Recorded robot episodes:
- - -

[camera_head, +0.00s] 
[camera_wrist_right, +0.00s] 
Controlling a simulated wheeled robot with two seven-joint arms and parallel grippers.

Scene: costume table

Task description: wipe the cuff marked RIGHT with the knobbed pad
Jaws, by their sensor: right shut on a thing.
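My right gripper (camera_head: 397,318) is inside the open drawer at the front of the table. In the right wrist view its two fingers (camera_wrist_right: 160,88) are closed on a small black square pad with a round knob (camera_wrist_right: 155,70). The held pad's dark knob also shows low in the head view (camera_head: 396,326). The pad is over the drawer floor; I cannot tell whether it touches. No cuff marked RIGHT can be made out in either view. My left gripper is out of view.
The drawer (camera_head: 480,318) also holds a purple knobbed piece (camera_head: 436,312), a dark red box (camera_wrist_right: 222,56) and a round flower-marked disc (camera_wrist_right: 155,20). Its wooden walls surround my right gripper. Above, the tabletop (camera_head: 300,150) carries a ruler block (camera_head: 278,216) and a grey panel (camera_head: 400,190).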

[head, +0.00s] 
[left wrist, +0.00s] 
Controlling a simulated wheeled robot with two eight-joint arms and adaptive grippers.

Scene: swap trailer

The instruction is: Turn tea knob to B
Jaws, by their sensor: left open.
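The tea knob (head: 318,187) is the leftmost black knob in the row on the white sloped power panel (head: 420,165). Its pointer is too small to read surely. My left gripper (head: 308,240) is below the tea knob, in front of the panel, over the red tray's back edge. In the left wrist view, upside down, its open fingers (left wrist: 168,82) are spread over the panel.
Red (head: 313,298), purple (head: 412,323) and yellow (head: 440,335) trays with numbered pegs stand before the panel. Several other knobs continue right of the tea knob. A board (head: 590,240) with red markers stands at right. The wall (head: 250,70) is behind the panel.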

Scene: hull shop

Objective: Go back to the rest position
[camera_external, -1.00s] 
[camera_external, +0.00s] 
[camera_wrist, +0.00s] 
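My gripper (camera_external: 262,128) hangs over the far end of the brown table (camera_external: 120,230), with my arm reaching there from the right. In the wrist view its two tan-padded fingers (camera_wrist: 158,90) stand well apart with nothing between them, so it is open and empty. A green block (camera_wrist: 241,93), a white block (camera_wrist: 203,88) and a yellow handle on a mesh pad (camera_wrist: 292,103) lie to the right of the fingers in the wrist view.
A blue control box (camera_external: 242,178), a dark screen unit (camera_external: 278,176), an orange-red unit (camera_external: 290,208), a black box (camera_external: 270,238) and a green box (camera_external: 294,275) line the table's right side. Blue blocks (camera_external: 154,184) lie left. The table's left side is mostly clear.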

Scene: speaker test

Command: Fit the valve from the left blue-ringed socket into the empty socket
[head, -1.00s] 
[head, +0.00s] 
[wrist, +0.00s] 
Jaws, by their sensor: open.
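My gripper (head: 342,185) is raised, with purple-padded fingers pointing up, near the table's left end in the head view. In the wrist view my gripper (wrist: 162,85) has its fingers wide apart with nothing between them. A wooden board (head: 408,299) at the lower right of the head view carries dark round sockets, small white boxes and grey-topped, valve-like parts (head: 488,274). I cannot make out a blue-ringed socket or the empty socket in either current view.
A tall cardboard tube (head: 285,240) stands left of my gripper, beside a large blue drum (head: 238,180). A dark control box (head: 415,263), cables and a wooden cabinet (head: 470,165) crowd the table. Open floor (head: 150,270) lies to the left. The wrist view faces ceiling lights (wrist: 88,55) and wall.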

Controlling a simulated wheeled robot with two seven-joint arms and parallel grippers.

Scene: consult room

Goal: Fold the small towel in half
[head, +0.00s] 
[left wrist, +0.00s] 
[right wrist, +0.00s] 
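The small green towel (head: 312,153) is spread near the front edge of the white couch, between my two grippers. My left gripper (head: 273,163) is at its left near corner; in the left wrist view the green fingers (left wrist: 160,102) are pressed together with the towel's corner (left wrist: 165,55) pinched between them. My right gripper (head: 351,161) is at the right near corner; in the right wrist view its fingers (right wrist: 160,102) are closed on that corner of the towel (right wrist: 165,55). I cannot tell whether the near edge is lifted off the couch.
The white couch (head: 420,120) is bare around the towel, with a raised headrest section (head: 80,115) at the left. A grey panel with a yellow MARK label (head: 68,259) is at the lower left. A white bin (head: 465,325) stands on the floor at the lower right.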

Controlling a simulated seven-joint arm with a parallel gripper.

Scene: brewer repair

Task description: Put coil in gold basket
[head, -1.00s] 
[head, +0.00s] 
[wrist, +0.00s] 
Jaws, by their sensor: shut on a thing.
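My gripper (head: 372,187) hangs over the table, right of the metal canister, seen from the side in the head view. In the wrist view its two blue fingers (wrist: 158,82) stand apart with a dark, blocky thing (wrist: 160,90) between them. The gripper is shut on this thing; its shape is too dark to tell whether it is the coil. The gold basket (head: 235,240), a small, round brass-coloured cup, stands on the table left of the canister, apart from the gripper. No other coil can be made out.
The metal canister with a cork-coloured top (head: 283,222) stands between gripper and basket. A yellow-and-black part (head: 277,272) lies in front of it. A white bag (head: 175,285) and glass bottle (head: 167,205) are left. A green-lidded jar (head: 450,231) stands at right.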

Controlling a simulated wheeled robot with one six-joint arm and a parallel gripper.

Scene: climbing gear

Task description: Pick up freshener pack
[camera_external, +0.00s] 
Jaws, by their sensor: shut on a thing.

- - -

• _Set task_: Please reproduce all of the entries exactly as they stand.

• _Expected answer_:
[camera_head, +0.00s] 
[camera_wrist_right, +0.00s] 
Controlling a simulated wheeled robot with two seven-joint arms and parallel grippers.

Scene: costume table

Task description: wipe the cuff marked RIGHT with the knobbed pad
Jaws, by their sensor: right shut on a thing.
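My right gripper (camera_head: 397,318) is inside the open drawer at the front of the table. In the right wrist view its two fingers (camera_wrist_right: 160,88) are closed on a small black square pad with a round knob (camera_wrist_right: 155,70). The held pad's dark knob also shows low in the head view (camera_head: 396,326). The pad is over the drawer floor; I cannot tell whether it touches. No cuff marked RIGHT can be made out in either view. My left gripper is out of view.
The drawer (camera_head: 480,318) also holds a purple knobbed piece (camera_head: 436,312), a dark red box (camera_wrist_right: 222,56) and a round flower-marked disc (camera_wrist_right: 155,20). Its wooden walls surround my right gripper. Above, the tabletop (camera_head: 300,150) carries a ruler block (camera_head: 278,216) and a grey panel (camera_head: 400,190).

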[head, +0.00s] 
[left wrist, +0.00s] 
Controlling a simulated wheeled robot with two eight-joint arms and adaptive grippers.

Scene: swap trailer

The instruction is: Turn tea knob to B
Jaws, by their sensor: left open.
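The tea knob (head: 318,187) is the leftmost black knob in the row on the white sloped power panel (head: 420,165). Its pointer is too small to read surely. My left gripper (head: 308,240) is below the tea knob, in front of the panel, over the red tray's back edge. In the left wrist view, upside down, its open fingers (left wrist: 168,82) are spread over the panel.
Red (head: 313,298), purple (head: 412,323) and yellow (head: 440,335) trays with numbered pegs stand before the panel. Several other knobs continue right of the tea knob. A board (head: 590,240) with red markers stands at right. The wall (head: 250,70) is behind the panel.

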Scene: hull shop

Objective: Go back to the rest position
[camera_external, -1.00s] 
[camera_external, +0.00s] 
[camera_wrist, +0.00s] 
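My gripper (camera_external: 262,128) hangs over the far end of the brown table (camera_external: 120,230), with my arm reaching there from the right. In the wrist view its two tan-padded fingers (camera_wrist: 158,90) stand well apart with nothing between them, so it is open and empty. A green block (camera_wrist: 241,93), a white block (camera_wrist: 203,88) and a yellow handle on a mesh pad (camera_wrist: 292,103) lie to the right of the fingers in the wrist view.
A blue control box (camera_external: 242,178), a dark screen unit (camera_external: 278,176), an orange-red unit (camera_external: 290,208), a black box (camera_external: 270,238) and a green box (camera_external: 294,275) line the table's right side. Blue blocks (camera_external: 154,184) lie left. The table's left side is mostly clear.

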Scene: speaker test

Command: Fit the valve from the left blue-ringed socket into the empty socket
[head, -1.00s] 
[head, +0.00s] 
[wrist, +0.00s] 
Jaws, by their sensor: open.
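My gripper (head: 342,185) is raised, with purple-padded fingers pointing up, near the table's left end in the head view. In the wrist view my gripper (wrist: 162,85) has its fingers wide apart with nothing between them. A wooden board (head: 408,299) at the lower right of the head view carries dark round sockets, small white boxes and grey-topped, valve-like parts (head: 488,274). I cannot make out a blue-ringed socket or the empty socket in either current view.
A tall cardboard tube (head: 285,240) stands left of my gripper, beside a large blue drum (head: 238,180). A dark control box (head: 415,263), cables and a wooden cabinet (head: 470,165) crowd the table. Open floor (head: 150,270) lies to the left. The wrist view faces ceiling lights (wrist: 88,55) and wall.

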Controlling a simulated wheeled robot with two seven-joint arms and parallel grippers.

Scene: consult room

Goal: Fold the small towel in half
[head, +0.00s] 
[left wrist, +0.00s] 
[right wrist, +0.00s] 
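The small green towel (head: 312,153) is spread near the front edge of the white couch, between my two grippers. My left gripper (head: 273,163) is at its left near corner; in the left wrist view the green fingers (left wrist: 160,102) are pressed together with the towel's corner (left wrist: 165,55) pinched between them. My right gripper (head: 351,161) is at the right near corner; in the right wrist view its fingers (right wrist: 160,102) are closed on that corner of the towel (right wrist: 165,55). I cannot tell whether the near edge is lifted off the couch.
The white couch (head: 420,120) is bare around the towel, with a raised headrest section (head: 80,115) at the left. A grey panel with a yellow MARK label (head: 68,259) is at the lower left. A white bin (head: 465,325) stands on the floor at the lower right.

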Controlling a simulated seven-joint arm with a parallel gripper.

Scene: brewer repair

Task description: Put coil in gold basket
[head, -1.00s] 
[head, +0.00s] 
[wrist, +0.00s] 
Jaws, by their sensor: shut on a thing.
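My gripper (head: 372,187) hangs over the table, right of the metal canister, seen from the side in the head view. In the wrist view its two blue fingers (wrist: 158,82) stand apart with a dark, blocky thing (wrist: 160,90) between them. The gripper is shut on this thing; its shape is too dark to tell whether it is the coil. The gold basket (head: 235,240), a small, round brass-coloured cup, stands on the table left of the canister, apart from the gripper. No other coil can be made out.
The metal canister with a cork-coloured top (head: 283,222) stands between gripper and basket. A yellow-and-black part (head: 277,272) lies in front of it. A white bag (head: 175,285) and glass bottle (head: 167,205) are left. A green-lidded jar (head: 450,231) stands at right.

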Controlling a simulated wheeled robot with one six-joint arm and a parallel gripper.

Scene: climbing gear

Task description: Pick up freshener pack
[camera_external, +0.00s] 
Jaws, by their sensor: shut on a thing.

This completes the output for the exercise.